Para octubre, el campo es un incendio controlado. Los pétalos –veinte, siempre veinte, como dice el náhuatl– se abren en abanico. El aroma es dulce y punzante, un hilo invisible que, según la creencia, guía a los difuntos desde el Mictlán hasta el altar familiar.
San Gregorio es uno de los tres últimos bastiones agrícolas de Xochimilco. Aquí conviven la cempasúchil con nochebuenas que esperan diciembre, rosas que viajan a mercados de lujo, alcatraces blancos como huesos, tulipanes que desafían el clima, suculentas que sobreviven sequías y pinos que se disfrazan de Navidad.
En las orillas, lechuga y cilantro crecen en surcos perfectos. “Todo es ciclo”, dice José Alfonso. “La flor muere, pero la semilla queda”.
En su casa, el altar ya está armado. Fotos amarillentas, veladoras, pan de muerto. En el centro, un manojo de cempasúchil que él mismo cortó al amanecer. “Mi madre viene todos los años”, murmura. “El año pasado, una mariposa monarca se posó justo aquí. Era ella”, afirma.

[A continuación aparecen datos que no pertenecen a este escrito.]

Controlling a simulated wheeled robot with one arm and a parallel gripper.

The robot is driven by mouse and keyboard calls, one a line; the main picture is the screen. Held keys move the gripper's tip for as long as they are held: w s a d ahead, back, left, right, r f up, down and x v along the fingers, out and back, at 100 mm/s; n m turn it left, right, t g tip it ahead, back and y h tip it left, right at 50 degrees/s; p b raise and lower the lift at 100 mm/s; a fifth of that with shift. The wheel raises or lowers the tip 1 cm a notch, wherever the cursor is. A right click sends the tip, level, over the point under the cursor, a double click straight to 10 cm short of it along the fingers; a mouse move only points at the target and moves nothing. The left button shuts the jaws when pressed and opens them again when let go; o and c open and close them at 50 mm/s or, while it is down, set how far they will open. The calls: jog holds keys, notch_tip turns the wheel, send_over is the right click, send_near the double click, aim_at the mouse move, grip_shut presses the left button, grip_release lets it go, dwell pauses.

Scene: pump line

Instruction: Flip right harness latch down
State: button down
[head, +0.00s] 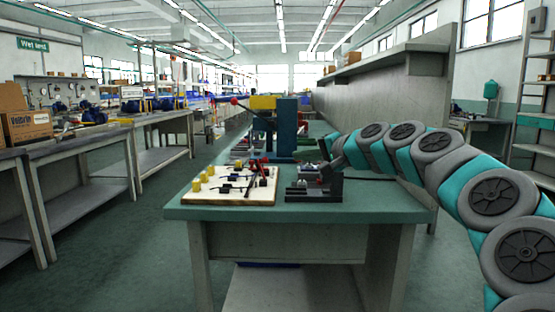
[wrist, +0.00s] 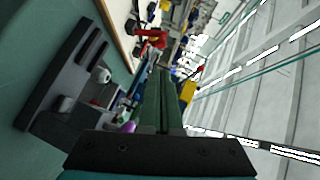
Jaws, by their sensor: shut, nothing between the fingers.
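The harness board (head: 235,195) is a pale board on the green workbench, with yellow posts, black cable pieces and red-handled latches. A red latch (head: 257,164) stands near the board's right back part; its exact position, up or down, is too small to tell. In the wrist view a red latch (wrist: 152,38) shows beyond the fingers, at the edge of the pale board (wrist: 118,22). My gripper (head: 326,150) is above the bench, to the right of the board and apart from it. In the wrist view its fingers (wrist: 161,72) are together and empty.
A dark fixture (head: 312,190) with small parts stands right of the board, below my gripper; it fills the left of the wrist view (wrist: 62,75). A blue press (head: 287,130) with a red-knobbed lever stands behind. The green bench (head: 385,195) is bare at right.

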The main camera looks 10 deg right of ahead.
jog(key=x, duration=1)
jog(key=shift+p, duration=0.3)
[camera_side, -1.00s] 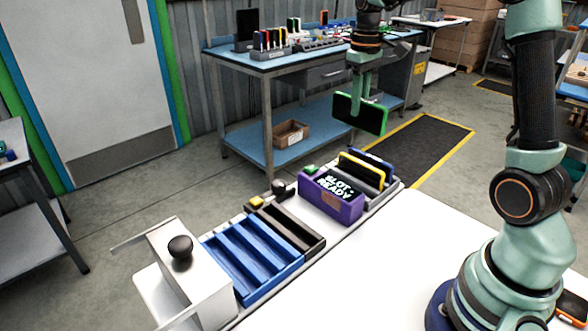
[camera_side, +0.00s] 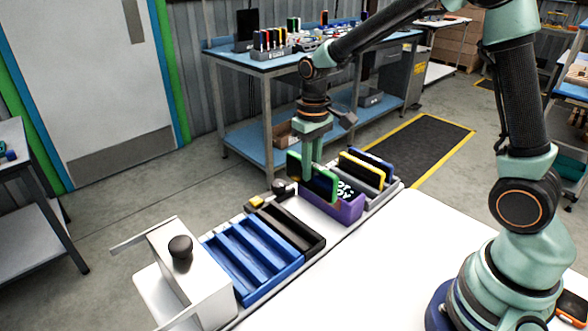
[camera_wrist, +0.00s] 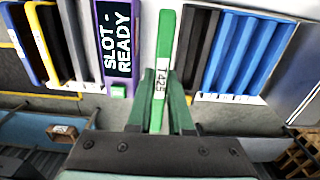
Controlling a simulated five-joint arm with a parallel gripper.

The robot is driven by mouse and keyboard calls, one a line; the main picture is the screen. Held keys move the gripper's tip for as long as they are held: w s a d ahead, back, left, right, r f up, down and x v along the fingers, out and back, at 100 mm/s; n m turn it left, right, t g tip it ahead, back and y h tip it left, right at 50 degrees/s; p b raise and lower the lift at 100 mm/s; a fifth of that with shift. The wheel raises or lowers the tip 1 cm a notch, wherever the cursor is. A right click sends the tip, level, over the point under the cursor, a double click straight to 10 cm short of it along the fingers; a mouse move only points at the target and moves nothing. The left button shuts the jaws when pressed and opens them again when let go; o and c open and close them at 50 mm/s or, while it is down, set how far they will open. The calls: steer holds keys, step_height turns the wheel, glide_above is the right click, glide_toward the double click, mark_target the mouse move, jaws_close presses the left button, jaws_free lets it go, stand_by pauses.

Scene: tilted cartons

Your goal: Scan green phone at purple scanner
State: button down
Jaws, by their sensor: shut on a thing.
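The green phone (camera_side: 322,184) is upright on edge in my gripper (camera_side: 312,170). In the wrist view my gripper (camera_wrist: 161,95) is shut on the phone (camera_wrist: 165,45), whose edge carries a label reading T425. The purple scanner (camera_side: 346,209) is just right of the phone in the side view, partly hidden by it. In the wrist view the scanner (camera_wrist: 107,82) reads "SLOT - READY" and lies left of the phone, with a gap between them. I cannot tell the phone's exact height above the scanner.
A grey rack with yellow and blue phones (camera_side: 362,168) stands beyond the scanner. A black tray (camera_side: 290,236) and a blue slotted tray (camera_side: 250,262) lie on the near side. A white box with a black knob (camera_side: 180,247) stands at the front left. The white tabletop (camera_side: 400,260) is clear.

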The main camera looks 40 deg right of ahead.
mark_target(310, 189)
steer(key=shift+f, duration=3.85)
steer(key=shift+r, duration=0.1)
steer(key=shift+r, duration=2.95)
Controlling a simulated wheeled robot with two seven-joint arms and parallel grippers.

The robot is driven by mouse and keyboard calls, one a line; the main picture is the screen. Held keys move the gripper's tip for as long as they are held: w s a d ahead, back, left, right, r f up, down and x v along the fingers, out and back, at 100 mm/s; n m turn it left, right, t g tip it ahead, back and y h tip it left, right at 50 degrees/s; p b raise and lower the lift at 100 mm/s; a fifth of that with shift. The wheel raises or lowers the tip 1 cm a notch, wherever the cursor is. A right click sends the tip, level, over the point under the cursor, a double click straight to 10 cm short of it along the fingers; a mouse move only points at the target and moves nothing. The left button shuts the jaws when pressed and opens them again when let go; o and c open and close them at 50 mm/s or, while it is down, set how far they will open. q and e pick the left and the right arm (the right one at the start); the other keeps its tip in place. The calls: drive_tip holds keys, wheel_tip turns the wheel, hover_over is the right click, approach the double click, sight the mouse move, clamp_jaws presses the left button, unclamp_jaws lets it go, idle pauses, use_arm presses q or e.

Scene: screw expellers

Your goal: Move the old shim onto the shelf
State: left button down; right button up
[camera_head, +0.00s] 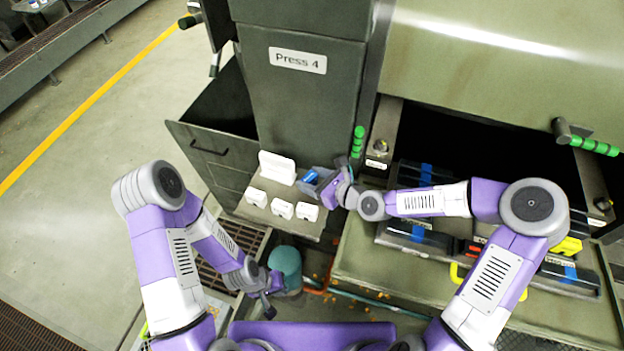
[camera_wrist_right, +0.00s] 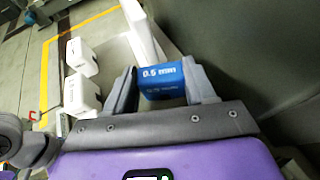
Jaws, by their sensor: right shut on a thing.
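A blue block with white printing, apparently the shim (camera_wrist_right: 165,80), is between the fingers of my right gripper (camera_wrist_right: 166,88), which is shut on it. The printing is too blurred to read fully. In the head view, the blue block (camera_head: 310,176) is at the right end of the small pale shelf (camera_head: 240,207) under the Press 4 column. I cannot tell whether it touches the shelf. My left gripper (camera_head: 268,302) hangs low beside a teal round container, away from the shelf; its finger opening is unclear.
A white upright plate (camera_head: 277,167) and several small white blocks (camera_head: 282,209) stand on the shelf. An open drawer (camera_head: 212,145) is to its left. The Press 4 column (camera_head: 297,110) rises behind. A teal container (camera_head: 286,266) stands below. A bench with dark trays (camera_head: 415,238) is right.

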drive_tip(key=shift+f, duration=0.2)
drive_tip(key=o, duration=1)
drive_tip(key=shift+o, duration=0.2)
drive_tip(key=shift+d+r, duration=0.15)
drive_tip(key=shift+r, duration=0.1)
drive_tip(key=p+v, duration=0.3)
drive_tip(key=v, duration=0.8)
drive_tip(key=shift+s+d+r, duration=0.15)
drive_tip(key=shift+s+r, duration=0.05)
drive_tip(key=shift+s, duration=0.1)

Al atardecer, los productores cargan camionetas con flores envueltas en periódico. Van a los mercados de Xochimilco, a las floristerías de la ciudad, a los altares de casas que nunca han visto una chinampa.
Cada pétalo lleva una historia: La de la semilla que sobrevivió la helada, la del trabajador que se pinchó con una espina, la del niño que aprendió a contar con flores.
Cuando cae la noche, el ejido se queda en silencio. Solo se oye el crujir de las hojas secas y el chapoteo lejano de una trajinera. Entonces, entre los tallos, parece que algo se mueve. No es el viento. Es el aroma. Es el color. Es la promesa de que, por unas horas, los que se fueron regresan a casa.
José Alfonso, comenta que: La cempasúchil, esa flor de veinte pétalos, puente entre dos mundos, sigue brillando.